I often think of this tale when I’m walking through the produce section of a supermarket in January. No, I don’t have to wade through deep snow, that’s true. We don’t do snow around here, just five solid months of rain and gloomy skies. But all I want at that moment is some fresh fruit to brighten my day (I can even do vithout the violets!), and the only thing I see around are heaps of boring potatoes, wilted carrots and rutabagas, with maybe some sad bruised apple here and there. What I wouldn’t do to meet some handsome fella, who’d turn out to be Mr. May, and hand me a pint of juicy strawberries right then!

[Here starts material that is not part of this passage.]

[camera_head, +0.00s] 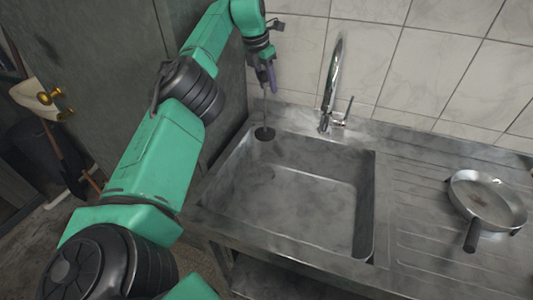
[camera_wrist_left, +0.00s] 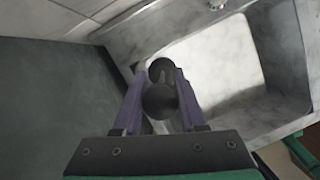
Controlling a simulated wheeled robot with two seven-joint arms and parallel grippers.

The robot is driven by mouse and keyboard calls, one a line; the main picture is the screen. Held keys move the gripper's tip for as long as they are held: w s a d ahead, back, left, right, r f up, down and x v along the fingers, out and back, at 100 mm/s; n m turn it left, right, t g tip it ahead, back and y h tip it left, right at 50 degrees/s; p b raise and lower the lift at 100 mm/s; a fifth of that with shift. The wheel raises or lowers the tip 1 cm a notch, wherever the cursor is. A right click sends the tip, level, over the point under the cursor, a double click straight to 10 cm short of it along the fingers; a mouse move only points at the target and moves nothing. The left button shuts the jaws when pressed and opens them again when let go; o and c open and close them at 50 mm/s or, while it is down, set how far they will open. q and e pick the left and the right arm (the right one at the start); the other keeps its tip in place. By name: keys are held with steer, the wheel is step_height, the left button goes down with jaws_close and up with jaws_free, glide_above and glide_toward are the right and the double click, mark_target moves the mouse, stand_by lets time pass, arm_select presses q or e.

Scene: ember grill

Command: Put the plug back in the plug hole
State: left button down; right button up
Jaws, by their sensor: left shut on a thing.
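My left gripper (camera_head: 267,82) is above the back left corner of the metal sink (camera_head: 372,200), its fingers pointing down. A thin stem runs down from it to the dark round plug (camera_head: 264,133), which shows at the corner of the sink rim; I cannot tell whether it touches the rim. In the left wrist view, the purple fingers (camera_wrist_left: 155,98) are shut on the plug's upper part, a dark round knob (camera_wrist_left: 159,100). The plug hole (camera_head: 268,174) seems to be the small dark spot in the basin. My right gripper is not in view.
A curved faucet (camera_head: 331,85) stands behind the sink, right of my left gripper. A frying pan (camera_head: 487,200) rests on the ribbed drainboard (camera_head: 415,240) at the right. The tiled wall (camera_head: 420,65) is close behind. The basin looks empty.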

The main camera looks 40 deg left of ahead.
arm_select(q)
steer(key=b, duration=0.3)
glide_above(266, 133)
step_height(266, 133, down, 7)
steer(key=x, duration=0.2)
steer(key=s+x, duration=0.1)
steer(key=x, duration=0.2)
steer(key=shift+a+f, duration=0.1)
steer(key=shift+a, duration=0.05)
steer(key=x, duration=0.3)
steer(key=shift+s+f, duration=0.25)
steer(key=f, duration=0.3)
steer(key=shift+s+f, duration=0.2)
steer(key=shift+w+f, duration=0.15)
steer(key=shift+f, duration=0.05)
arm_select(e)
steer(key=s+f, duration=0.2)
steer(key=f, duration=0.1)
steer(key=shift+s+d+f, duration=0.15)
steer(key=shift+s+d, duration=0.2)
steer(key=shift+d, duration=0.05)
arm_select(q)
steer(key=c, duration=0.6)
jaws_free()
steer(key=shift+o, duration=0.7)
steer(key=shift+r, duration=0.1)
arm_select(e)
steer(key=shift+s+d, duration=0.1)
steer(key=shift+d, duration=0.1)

But the time is coming, folks. Spring is in the air, as my stuffed-up sinuses are telling me! The watery, pale and sickly-looking berries from the supermarket will soon be a thing of the past, and we’ll be back at the farmers’ markets, picking up only the plumpest and most fragrant fruit for our cakes and pies. I just couldn’t hold off any longer, so today I’m offering you a little teaser. This is what your spring desserts will look like. Sweet, tender, moist and delicious. (Maybe you’ll be able to resist and won’t put as much filling in as I did, in which case your pie will be beautiful, too, and won’t crack as mine did. But honestly, I’m not one bit sorry. More cinnamon scented berry goodness!) Close your eyes and have a bite. I guarantee you’ll think you’re in a fairytale. And since we’re dreaming… who knows, maybe even Mr. May will show up 🙂

 Strawbery Rhubarb Pie

Strawberry Rhubarb Pie

Pie dough (makes two 9-inch pie crusts):
  •  3 cups (390 g) all-purpose flour, sifted
  • pinch of salt
  • ½ tablespoon sugar
  • 12 tablespoons (1 ½ sticks) cold unsalted butter, diced
  • 1/3 cup cold shortening
  • ½ cup ice cold water
 Filling:
  • 1 ½ cups fresh strawberries, hulled and sliced
  • 1 ½ cups fresh rhubarb, thinly sliced
  • 1 ¾ cups granulated sugar, divided
  • 1 teaspoon vanilla extract
  • 1 teaspoon lemon juice
  • 1 tablespoon framboise liqueur (optional)
  • 1 teaspoon fresh lemon zest
  • 3 tablespoons tapioca flour
  • 1 tablespoon all-purpose flour
  • 1 teaspoon cinnamon
  • 2 tablespoons butter, diced

+ 1 egg white for egg wash
coarse sugar for sprinkling the top crust

Empty pie dish

Method:
  1. To make the pie dough: Place the flour, salt, and sugar into a bowl of your food processor, fitted with an S-blade. Add the (cold!) butter and shortening and pulse couple of times until the mixture resembles peas. With the processor still running, add as much cold water until the dough forms a ball. Divide the dough ball in half, wrap it and refrigerate for at least 1 hour (dough can be made ahead and refrigerated, or even frozen).
  2. On a floured surface, roll out the first half of the dough to no more than ¼ inch (6mm) thickness to make the bottom crust. Ease the crust into the pan. Dock the dough with a fork. Brush the crust with a beaten egg white. Put the pie pan with the bottom crust into a refrigerator to chill while you preheat the oven to 425 °F (215 °C).
  3. Meanwhile, prepare the filling: Place the sliced berries into a bowl and sprinkle them with ¼ cup sugar. Let stand for about 10 minutes, and drain the accumulated natural juices. Add all the other ingredients for the filling except the butter to the strawberries and mix well.
  4. Roll out the other half of the dough into a circle a bit bigger than your pan. Pour the filling into the chilled crust, dot it with butter, cover with the top crust, and crimp to seal the edges. Brush the top crust with egg white and sprinkle with coarse sugar.
  5. Collar with foil and bake at 425°F (215 °C) for 15 minutes. Lower the temp to 375°F (190 °C) and bake additional 45 – 50 minutes, until the crust is golden and the filling is bubbly. Let cool before serving.